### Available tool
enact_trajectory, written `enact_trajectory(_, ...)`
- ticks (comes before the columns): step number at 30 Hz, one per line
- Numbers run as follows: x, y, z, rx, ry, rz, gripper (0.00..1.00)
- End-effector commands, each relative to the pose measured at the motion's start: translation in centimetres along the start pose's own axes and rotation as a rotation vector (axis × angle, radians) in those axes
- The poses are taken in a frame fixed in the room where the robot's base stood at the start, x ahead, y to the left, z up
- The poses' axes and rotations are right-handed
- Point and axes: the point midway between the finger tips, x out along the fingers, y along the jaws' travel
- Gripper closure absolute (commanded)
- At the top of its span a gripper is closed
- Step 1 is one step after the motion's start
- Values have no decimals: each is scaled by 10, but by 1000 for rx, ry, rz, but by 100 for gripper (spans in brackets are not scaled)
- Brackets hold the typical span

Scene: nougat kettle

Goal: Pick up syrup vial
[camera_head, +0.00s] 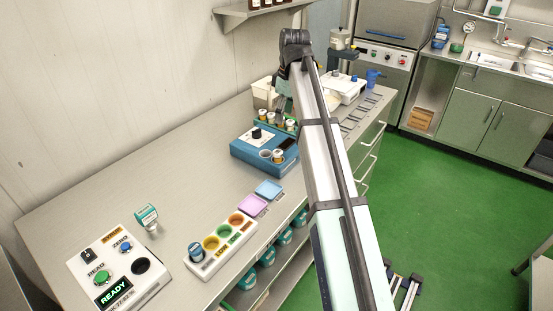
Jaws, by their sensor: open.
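Several small vials stand on the bench; I cannot read their labels, so I cannot tell which is the syrup vial. Some capped vials (263,119) stand in a green rack behind a blue device. Another vial (278,156) sits in the front of the blue device (248,155). A teal-labelled container (147,217) stands alone at the left.
The white tray (208,262) has coloured wells, with pink (252,205) and blue (268,190) pads beyond it. A white READY panel (118,268) stands front left. A beige bin (265,93) and a white device (343,88) stand farther back.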

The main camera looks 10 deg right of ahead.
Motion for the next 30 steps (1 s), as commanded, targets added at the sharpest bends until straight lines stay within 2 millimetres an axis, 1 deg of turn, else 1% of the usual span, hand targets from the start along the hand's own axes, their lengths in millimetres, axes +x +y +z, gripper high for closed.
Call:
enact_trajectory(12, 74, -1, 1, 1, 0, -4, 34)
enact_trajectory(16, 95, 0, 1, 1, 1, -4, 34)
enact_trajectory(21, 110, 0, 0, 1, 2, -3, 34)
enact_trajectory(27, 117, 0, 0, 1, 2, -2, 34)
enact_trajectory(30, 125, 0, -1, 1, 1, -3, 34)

Requirement >>
Copy the data exactly. Any picture it contains is to be omitted.

Task solution >>
### Available tool
enact_trajectory, written `enact_trajectory(_, ...)`
- ticks (comes before the columns): step number at 30 Hz, one per line
- Numbers run as follows: x, y, z, rx, ry, rz, gripper (0.00..1.00)
- End-effector commands, each relative to the pose measured at the motion's start: translation in centimetres along the start pose's own axes and rotation as a rotation vector (axis × angle, radians) in those axes
- The poses are taken in a frame fixed in the room where the robot's base stood at the start, x ahead, y to the left, z up
- The poses' axes and rotations are right-handed
- Point and axes: the point midway between the finger tips, x out along the fingers, y along the jaws' travel
- Gripper closure absolute (commanded)
- At the top of its span a gripper is closed
- Step 1 is one step after the motion's start
- Values have no decimals: each is scaled by 10, but by 1000 for rx, ry, rz, but by 100 for gripper (spans in brackets are not scaled)
- Brackets hold the typical span

Scene: nougat kettle

Goal: Pick up syrup vial
[camera_head, +0.00s] 
Jaws, by their sensor: open.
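Several small vials stand on the bench; I cannot read their labels, so I cannot tell which is the syrup vial. Some capped vials (263,119) stand in a green rack behind a blue device. Another vial (278,156) sits in the front of the blue device (248,155). A teal-labelled container (147,217) stands alone at the left.
The white tray (208,262) has coloured wells, with pink (252,205) and blue (268,190) pads beyond it. A white READY panel (118,268) stands front left. A beige bin (265,93) and a white device (343,88) stand farther back.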

The main camera looks 10 deg right of ahead.
Motion for the next 30 steps (1 s), as commanded, targets added at the sharpest bends until straight lines stay within 2 millimetres an axis, 1 deg of turn, else 1% of the usual span, hand targets from the start along the hand's own axes, their lengths in millimetres, axes +x +y +z, gripper high for closed.
Call:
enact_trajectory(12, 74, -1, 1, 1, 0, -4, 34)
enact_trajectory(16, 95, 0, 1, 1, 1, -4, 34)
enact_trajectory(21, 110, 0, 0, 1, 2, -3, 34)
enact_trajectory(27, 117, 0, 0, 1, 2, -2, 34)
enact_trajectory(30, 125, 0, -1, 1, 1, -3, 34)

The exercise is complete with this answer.